Editor’s note: Wind industry executives will find this executive summary of interest because pumped storage may provide the best way to store large amounts of unneeded wind-generated power.
An essential attribute of our nation’s electric power system is grid reliability – ensuring that electric generation matches electric demand in real-time. The primary challenge in ensuring reliability is that electricity has no shelf life – it must be generated when needed – and electricity demand continually changes, especially between daytime periods of peak demand and night-time periods of low demand.
Electric transmission grid operators have long met this challenge on a real-time basis with a limited number of generation technologies – specifically hydropower and gas-fired combustion turbines – that have the ability to start up quickly and/or vary their electric output as the demand changes.
However, these solutions may not be enough as we move into a world with far greater amounts of renewable energy on the grid. In that new reality, reliable, affordable and grid-scale storage of energy must be on the table. Fortunately, a technology exists that has been providing grid-scale energy storage at highly affordable prices for decades: hydropower pumped storage. Indeed, for the foreseeable future hydropower pumped storage stands alone as the only commercially proven technology available for grid-scale energy storage.
The last decade has seen tremendous growth of wind and solar generation in response to favorable tax incentives and other policies. While increasing the amount of renewables on the grid is a good thing, the variability of wind and solar generation increase the need for energy storage.
Developing additional hydropower pumped storage, particularly in areas with recently increased wind and solar capacity, would significantly improve grid reliability while reducing the need for construction of additional fossil-fueled generation. Grid scale storage could also reduce the amount of new transmission required to support many states’ goals of 20-33% renewable generation by the year 2020.
Pumped storage hydropower has a long history of successful development in the U.S. and around the world. Energy storage has been a part of the U.S. electric industry since the first hydropower projects,
primarily through the flexible storage inherent in reservoirs. In the U.S., there are 40 existing pumped storage projects providing over 22,000 MWs of storage, with largest projects in Virginia, Michigan and California (Bath County, Ludington and Helms, respectively). Additionally, there currently are 51,310 MWs representing over 60 pumped storage projects in the FERC queue for licensing and permitting. Globally, there are approximately 270 pumped storage plants either operating or under construction, representing a combined generating capacity of over 127,000 megawatts (MW). As a proven technology, it been shown to be cost effective, highly efficient, and operationally flexible. This grid scale storage technology has been used extensively to both store and redistribute electricity from periods of excess supply to periods of peak demand and provide grid reliability services in generation mode. . Similar to the U.S., European energy policy is also focused on adding clean, renewable energy to the grid. And the significant amounts of wind and solar being brought on-line is the motivating force that is driving new pumped storage development noted above.
The National Hydropower Association (NHA) believes that expanding deployment of hydropower pumped storage energy storage is a proven, affordable means of supporting greater grid reliability and bringing clean and affordable energy to more areas of the country.

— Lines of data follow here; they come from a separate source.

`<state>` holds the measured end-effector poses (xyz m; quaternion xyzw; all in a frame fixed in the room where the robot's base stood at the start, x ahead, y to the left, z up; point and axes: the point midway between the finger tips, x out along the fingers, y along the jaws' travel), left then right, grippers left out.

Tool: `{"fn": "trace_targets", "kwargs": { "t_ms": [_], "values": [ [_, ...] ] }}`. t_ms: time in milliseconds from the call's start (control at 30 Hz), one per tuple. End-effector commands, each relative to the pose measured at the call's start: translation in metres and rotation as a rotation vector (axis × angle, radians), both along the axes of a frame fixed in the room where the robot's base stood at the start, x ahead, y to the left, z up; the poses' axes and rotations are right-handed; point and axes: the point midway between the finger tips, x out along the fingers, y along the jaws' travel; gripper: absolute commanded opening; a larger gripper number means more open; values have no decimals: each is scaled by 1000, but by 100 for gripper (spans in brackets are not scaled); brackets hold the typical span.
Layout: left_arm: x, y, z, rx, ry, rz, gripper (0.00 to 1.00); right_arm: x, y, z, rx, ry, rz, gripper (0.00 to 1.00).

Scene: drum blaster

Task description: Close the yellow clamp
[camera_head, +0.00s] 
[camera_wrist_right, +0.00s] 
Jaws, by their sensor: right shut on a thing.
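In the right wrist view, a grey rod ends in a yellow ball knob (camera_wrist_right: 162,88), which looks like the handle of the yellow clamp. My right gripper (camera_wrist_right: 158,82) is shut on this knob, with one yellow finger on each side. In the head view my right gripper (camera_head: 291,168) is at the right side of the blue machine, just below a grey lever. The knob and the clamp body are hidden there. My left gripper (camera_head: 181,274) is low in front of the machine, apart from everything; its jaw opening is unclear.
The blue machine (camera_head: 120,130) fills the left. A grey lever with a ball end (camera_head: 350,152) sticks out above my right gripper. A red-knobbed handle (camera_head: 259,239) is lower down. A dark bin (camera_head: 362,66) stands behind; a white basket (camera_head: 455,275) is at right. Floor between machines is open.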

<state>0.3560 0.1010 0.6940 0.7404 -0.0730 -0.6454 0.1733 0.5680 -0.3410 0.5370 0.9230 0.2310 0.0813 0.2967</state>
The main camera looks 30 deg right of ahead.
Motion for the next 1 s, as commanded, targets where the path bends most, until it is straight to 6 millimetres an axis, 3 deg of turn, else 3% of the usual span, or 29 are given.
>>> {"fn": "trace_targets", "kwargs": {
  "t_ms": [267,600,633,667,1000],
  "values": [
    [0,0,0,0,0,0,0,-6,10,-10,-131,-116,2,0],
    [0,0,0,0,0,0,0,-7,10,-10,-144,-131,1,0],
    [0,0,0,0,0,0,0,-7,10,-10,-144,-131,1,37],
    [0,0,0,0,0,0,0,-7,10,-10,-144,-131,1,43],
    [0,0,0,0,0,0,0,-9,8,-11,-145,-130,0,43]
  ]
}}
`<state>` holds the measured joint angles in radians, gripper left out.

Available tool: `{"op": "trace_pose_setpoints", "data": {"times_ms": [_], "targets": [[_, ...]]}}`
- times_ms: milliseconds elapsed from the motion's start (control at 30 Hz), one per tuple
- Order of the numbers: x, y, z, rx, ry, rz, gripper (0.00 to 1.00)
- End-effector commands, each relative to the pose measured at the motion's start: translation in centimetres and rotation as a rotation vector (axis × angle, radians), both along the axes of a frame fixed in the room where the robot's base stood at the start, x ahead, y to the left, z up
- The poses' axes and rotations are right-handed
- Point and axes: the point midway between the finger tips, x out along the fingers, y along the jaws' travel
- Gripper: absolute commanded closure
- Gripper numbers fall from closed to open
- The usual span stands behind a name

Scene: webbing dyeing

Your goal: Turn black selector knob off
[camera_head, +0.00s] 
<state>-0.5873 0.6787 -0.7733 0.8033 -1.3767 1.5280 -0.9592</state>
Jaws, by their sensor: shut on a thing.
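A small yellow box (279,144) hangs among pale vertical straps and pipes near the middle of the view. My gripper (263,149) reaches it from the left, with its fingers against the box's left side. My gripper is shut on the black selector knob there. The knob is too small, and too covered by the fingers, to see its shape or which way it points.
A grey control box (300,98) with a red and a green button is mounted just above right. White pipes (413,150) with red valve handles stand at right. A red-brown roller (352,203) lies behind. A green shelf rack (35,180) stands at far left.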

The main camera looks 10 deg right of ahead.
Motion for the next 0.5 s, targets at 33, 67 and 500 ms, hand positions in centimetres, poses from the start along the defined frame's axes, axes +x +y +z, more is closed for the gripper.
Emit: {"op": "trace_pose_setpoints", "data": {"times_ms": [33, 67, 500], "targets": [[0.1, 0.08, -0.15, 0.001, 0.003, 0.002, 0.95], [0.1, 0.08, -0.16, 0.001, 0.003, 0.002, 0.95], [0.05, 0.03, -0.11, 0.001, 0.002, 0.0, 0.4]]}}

While benefits of expanding pumped storage capacity are clear, current market structures and regulatory frameworks do not present an effective means of achieving this goal. Policy changes are needed to support the timely development of additional grid-scale energy storage. To this end, NHA has developed a series of recommendations to guide the energy industry and policy makers. NHA’s key policy recommendations are presented in detail in Section 4 of this paper, and include:
- Create market products that allow flexible resources to provide services that help meet electric grid requirements, including very fast responding systems that provide critical capacity during key energy need periods.
- Level the policy playing field for pumped storage hydropower with other storage technologies to encourage the development and deployment of all energy storage technologies.
- Recognize the regional differences within the U.S. generation portfolio and the unique roles energy storage technologies play in different regions.
- Recognize the energy security role pumped storage hydropower plays in the domestic electric grid.
- Establish an alternative, streamlined licensing process for low-impact pumped storage hydropower, such as off-channel or closed-loop projects.
- Improve integration of Federal and state agencies into the early-stage licensing processes for pumped storage hydropower.
- Facilitate an energy market structure where transmission providers benefit from long-term agreements with energy storage facility developers.
This paper includes two supporting appendices that present additional detail on historic and current trends in pumped storage hydropower development (Appendix A) and provide a brief summary of advancements in equipment technology (Appendix B) which may provide further benefits to the integration of additional variable renewable energy resources.